##### Information provided #####

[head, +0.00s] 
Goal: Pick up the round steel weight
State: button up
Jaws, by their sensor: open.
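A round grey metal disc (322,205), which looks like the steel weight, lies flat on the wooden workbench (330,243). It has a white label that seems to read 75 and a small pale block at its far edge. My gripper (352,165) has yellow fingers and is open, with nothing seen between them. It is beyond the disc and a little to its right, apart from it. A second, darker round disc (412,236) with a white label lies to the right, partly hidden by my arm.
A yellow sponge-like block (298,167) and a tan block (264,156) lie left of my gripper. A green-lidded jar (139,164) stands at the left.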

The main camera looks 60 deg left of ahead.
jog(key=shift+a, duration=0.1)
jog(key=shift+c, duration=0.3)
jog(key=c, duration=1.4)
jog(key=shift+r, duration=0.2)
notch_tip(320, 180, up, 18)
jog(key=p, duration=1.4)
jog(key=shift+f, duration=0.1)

#####

-- What needs to be done --
Give an exact repetition of all the material.

-- Written response --
[head, +0.00s] 
Goal: Pick up the round steel weight
State: button up
Jaws, by their sensor: open.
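A round grey metal disc (322,205), which looks like the steel weight, lies flat on the wooden workbench (330,243). It has a white label that seems to read 75 and a small pale block at its far edge. My gripper (352,165) has yellow fingers and is open, with nothing seen between them. It is beyond the disc and a little to its right, apart from it. A second, darker round disc (412,236) with a white label lies to the right, partly hidden by my arm.
A yellow sponge-like block (298,167) and a tan block (264,156) lie left of my gripper. A green-lidded jar (139,164) stands at the left.

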The main camera looks 60 deg left of ahead.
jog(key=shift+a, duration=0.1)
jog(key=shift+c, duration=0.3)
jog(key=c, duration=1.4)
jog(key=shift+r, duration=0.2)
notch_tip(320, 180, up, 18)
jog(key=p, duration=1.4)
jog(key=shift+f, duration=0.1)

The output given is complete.